Blanch diced carrot into boiling water for 1 min and deep into cold bath. Drain water and set aside.  Heat oil in wok, add (A). Fry till fragrance and add egg.  Add cooked rice and stir fry till rice is shiny.  Add baby corn and pineapple chunks, soya sauce, vegetable stock, chilly oil and stir fry for 2 mins. Add edamame beans, and cashew nuts and stir fry for another min.  Finally add chopped parley and mix well. Add salt and white pepper to taste. Garnish with diced spring onion slices of red chilly and serve.

Saturday, September 11, 2010

Ginger fried rice - Featured in Group Recipes

This recipe of ginger fried rice came from a good friend of my Mum.  He and his wife were our neighbors when I was 10 years old.  The couple were really nice people. I say "were" because both have passed away. One special memory of them was when they threw a birthday party in their home for me when I turned 13. That was the first party I can recall where we had music and dancing.  It was a very special gift to me and I will always cherish this sweet memory and remember them fondly.
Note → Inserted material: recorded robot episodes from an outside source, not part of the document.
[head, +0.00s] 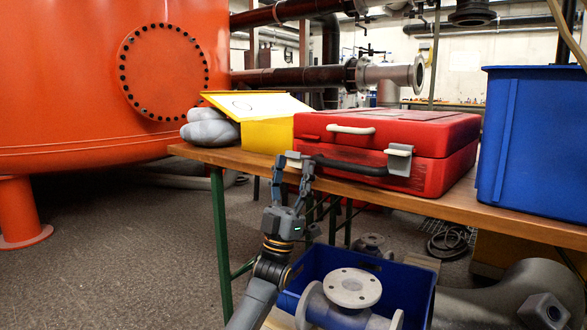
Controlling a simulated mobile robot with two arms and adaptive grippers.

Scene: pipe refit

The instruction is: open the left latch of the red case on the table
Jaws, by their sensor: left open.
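The red case (440,140) lies on the wooden table (475,208) with its lid down and its front facing me. A dark handle (350,168) is on its front. The left latch (294,157) is a small pale piece at the case's front left corner, partly hidden by my fingers. The right latch (399,158) is grey and pale and shows clearly. My left gripper (293,166) points up from below the table edge, open, its fingertips at the left latch. I cannot tell whether they touch it. My right gripper is out of view.
A yellow box (268,136) with a tilted lid and a grey bundle (209,132) stand left of the case. A large blue bin (535,140) stands close on its right. Below are a blue crate (412,290) and flanged pipe parts (352,288). The floor at left is clear.

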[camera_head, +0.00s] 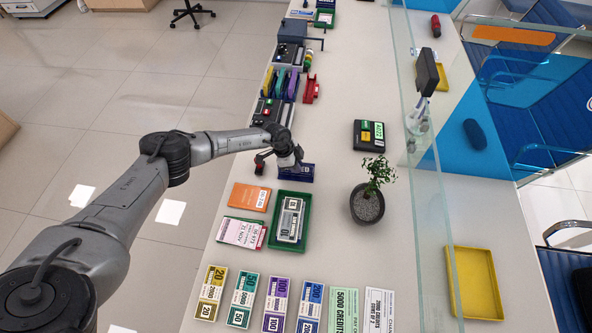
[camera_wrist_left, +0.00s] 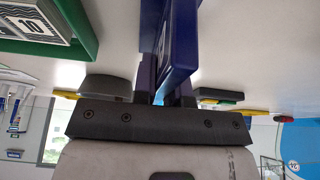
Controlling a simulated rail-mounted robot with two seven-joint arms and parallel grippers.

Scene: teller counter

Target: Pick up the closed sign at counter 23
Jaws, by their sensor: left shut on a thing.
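A dark blue upright sign (camera_head: 296,173) with white markings stands at the left part of the counter, just behind the green tray. Its lettering is too small to read as "closed". My left gripper (camera_head: 288,160) is at the sign's top edge and shut on it. In the left wrist view the blue sign (camera_wrist_left: 181,50) runs between the two dark fingers, with white print on one face. I cannot tell whether its foot touches the counter. My right gripper is not in view.
A green tray (camera_head: 272,236) with banknote bundles lies in front of the sign, beside an orange booklet (camera_head: 250,198). A potted plant (camera_head: 367,203) and a black device (camera_head: 369,136) stand to the right. A glass screen (camera_head: 420,180) runs along the counter.

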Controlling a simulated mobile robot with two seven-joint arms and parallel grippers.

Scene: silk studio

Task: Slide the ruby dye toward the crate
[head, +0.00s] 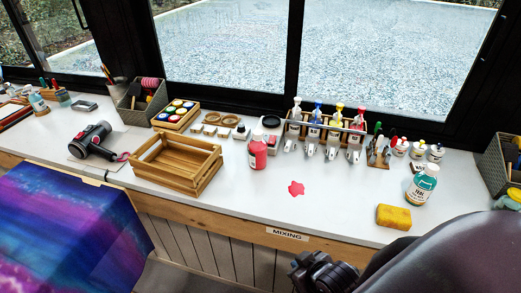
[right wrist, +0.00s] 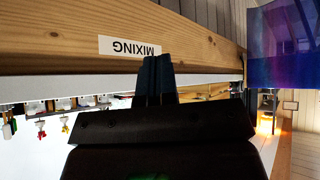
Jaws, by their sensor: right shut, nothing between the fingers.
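The ruby dye is a red bottle (head: 258,154) with a pale label, standing upright on the white counter in the head view. The crate (head: 178,182) is an empty-looking slatted wooden box to its left, with a gap of bare counter between them. My right gripper (head: 312,270) is low at the bottom of the head view, in front of the counter's edge and well short of the bottle. In the right wrist view its dark fingers (right wrist: 158,78) are together with nothing between them, near the MIXING label. My left gripper is not in view.
A red splash (head: 296,188) lies on the counter right of the bottle. A yellow sponge (head: 393,217) and a teal bottle (head: 421,186) stand to the right. A rack of pump bottles (head: 325,132) is behind. The counter's wooden front edge carries a MIXING label (head: 287,234).

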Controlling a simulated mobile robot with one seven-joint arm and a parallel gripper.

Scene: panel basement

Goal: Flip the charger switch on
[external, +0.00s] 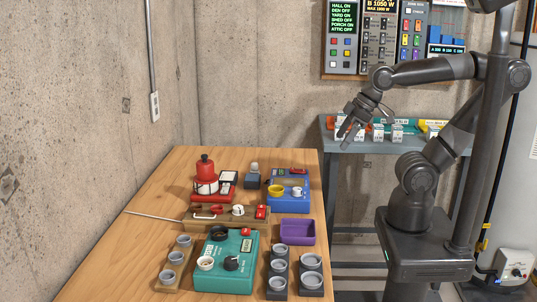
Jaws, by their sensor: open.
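No charger label is readable, so I cannot tell which device carries the charger switch. On the wooden table, a teal box (238,279) has a black knob (231,263) and a small red part (246,232). A blue box (291,204) behind it also has a small red part on top. A wooden strip (225,222) with a red handle and a red block lies between them. A small white box (515,262) sits at the lower right. My gripper (347,134) is open and empty, raised in front of the grey side bench, apart from the table devices.
A wall panel (378,40) with displays and coloured switches hangs at the back. Small white items (397,132) stand on the grey bench (345,149).

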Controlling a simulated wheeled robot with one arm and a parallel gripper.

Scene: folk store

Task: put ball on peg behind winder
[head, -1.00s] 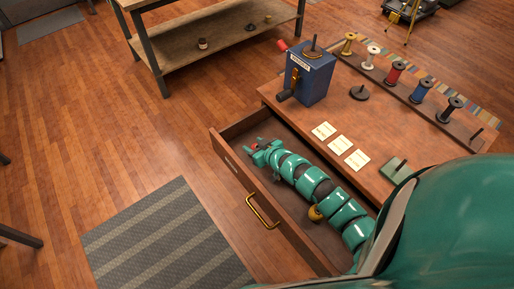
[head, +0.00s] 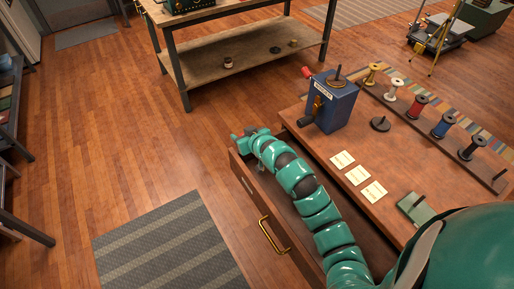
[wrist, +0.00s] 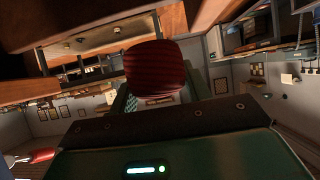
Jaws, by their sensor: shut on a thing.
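A dark red ribbed ball (wrist: 155,66), seemingly of yarn, is held between the fingers of my gripper (wrist: 158,96) in the wrist view. In the head view my gripper (head: 245,135) is above the far left end of the open drawer (head: 262,206); the ball is barely visible there. The blue winder (head: 332,101) with a dark crank stands at the bench's far left corner. A dark peg on a round base (head: 380,124) stands right of the winder. A rail (head: 408,115) behind the winder carries several spools and a bare dark peg (head: 505,174) at its right end.
Three paper cards (head: 358,175) and a green block with a peg (head: 414,208) lie on the bench (head: 425,165). A shelved table (head: 245,60) stands at the back. A striped rug (head: 170,243) lies on the floor left of the drawer.

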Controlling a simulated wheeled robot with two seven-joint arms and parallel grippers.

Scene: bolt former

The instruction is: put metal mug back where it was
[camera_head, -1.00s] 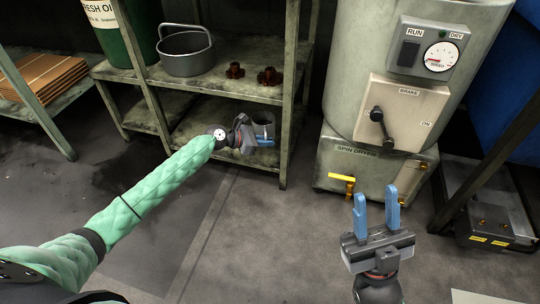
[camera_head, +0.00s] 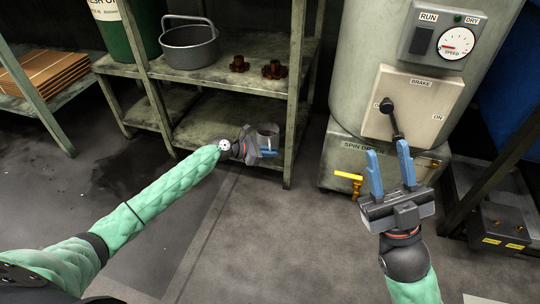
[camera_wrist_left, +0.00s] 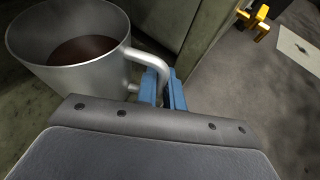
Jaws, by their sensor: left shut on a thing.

Oh do you know you can store ginger but first you have to peel it, wrap it in plastic and then freeze it.  It will not only retain its freshness, but it is easier to slice and grate when it is frozen. 

Ginger fried rice



Ingredient
10 stalks of long bean (dice)
1 piece kwai far yoke (dried Chinese sausage meat) (diced)
¼ cup Spring onion (diced)
3 tb vegetable oil
3 tb minced ginger (the amount can be more or less according to personal preference)
21/2 cup cooked rice
½ cube chicken stock
A drop of sesame oil (optional)

Heat oil in wok.  Add rice and long beans and fry till rice a little dry.  Add chick stock and mix well.  Add spring onion and kwai far yoke (dried Chinese sausage meat) and mix well. Turn on high heat for 1min or until there is a think crust of burnt rice formed at the bottom of wok.  Scoop out the fried rice and put into a bowl and scrape out the burnt rice mix it together fried rice and serve.